### Exercise goal
Print the listing below in its entirety, character for character.

### Given data
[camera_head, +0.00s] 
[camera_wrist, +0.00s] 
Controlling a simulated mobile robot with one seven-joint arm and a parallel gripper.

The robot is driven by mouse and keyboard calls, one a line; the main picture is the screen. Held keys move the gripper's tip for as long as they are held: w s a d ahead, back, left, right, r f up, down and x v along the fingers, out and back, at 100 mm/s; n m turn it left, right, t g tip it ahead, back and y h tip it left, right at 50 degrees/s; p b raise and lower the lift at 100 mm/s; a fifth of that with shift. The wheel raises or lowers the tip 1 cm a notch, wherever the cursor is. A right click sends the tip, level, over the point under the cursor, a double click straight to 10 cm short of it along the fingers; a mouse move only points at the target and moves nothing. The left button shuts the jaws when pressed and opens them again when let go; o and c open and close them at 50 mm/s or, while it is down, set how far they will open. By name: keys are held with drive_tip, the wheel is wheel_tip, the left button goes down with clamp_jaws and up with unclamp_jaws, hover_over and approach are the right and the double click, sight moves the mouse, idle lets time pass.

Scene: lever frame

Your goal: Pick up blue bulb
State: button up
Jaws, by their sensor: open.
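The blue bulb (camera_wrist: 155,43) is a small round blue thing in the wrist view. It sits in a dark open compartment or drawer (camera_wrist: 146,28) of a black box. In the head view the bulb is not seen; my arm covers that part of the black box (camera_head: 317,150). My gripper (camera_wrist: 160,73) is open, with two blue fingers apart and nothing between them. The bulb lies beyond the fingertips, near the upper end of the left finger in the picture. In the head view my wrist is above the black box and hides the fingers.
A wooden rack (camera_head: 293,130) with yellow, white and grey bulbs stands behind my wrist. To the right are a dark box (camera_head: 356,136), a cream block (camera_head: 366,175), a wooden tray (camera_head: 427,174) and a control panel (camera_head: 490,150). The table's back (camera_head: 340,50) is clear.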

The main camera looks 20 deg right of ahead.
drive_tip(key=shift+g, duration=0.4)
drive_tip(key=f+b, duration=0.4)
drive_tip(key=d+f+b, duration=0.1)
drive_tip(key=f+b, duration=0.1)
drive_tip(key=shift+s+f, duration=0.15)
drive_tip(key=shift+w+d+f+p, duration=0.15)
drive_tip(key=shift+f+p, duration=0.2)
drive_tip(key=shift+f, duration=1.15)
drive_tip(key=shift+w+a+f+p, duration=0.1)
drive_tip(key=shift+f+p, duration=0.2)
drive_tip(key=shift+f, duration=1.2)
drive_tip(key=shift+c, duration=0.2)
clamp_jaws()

### Output of the task
[camera_head, +0.00s] 
[camera_wrist, +0.00s] 
Controlling a simulated mobile robot with one seven-joint arm and a parallel gripper.

The robot is driven by mouse and keyboard calls, one a line; the main picture is the screen. Held keys move the gripper's tip for as long as they are held: w s a d ahead, back, left, right, r f up, down and x v along the fingers, out and back, at 100 mm/s; n m turn it left, right, t g tip it ahead, back and y h tip it left, right at 50 degrees/s; p b raise and lower the lift at 100 mm/s; a fifth of that with shift. The wheel raises or lowers the tip 1 cm a notch, wherever the cursor is. A right click sends the tip, level, over the point under the cursor, a double click straight to 10 cm short of it along the fingers; a mouse move only points at the target and moves nothing. The left button shuts the jaws when pressed and opens them again when let go; o and c open and close them at 50 mm/s or, while it is down, set how far they will open. By name: keys are held with drive_tip, the wheel is wheel_tip, the left button goes down with clamp_jaws and up with unclamp_jaws, hover_over and approach are the right and the double click, sight moves the mouse, idle lets time pass.

Scene: lever frame

Your goal: Pick up blue bulb
State: button up
Jaws, by their sensor: open.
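The blue bulb (camera_wrist: 155,43) is a small round blue thing in the wrist view. It sits in a dark open compartment or drawer (camera_wrist: 146,28) of a black box. In the head view the bulb is not seen; my arm covers that part of the black box (camera_head: 317,150). My gripper (camera_wrist: 160,73) is open, with two blue fingers apart and nothing between them. The bulb lies beyond the fingertips, near the upper end of the left finger in the picture. In the head view my wrist is above the black box and hides the fingers.
A wooden rack (camera_head: 293,130) with yellow, white and grey bulbs stands behind my wrist. To the right are a dark box (camera_head: 356,136), a cream block (camera_head: 366,175), a wooden tray (camera_head: 427,174) and a control panel (camera_head: 490,150). The table's back (camera_head: 340,50) is clear.

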The main camera looks 20 deg right of ahead.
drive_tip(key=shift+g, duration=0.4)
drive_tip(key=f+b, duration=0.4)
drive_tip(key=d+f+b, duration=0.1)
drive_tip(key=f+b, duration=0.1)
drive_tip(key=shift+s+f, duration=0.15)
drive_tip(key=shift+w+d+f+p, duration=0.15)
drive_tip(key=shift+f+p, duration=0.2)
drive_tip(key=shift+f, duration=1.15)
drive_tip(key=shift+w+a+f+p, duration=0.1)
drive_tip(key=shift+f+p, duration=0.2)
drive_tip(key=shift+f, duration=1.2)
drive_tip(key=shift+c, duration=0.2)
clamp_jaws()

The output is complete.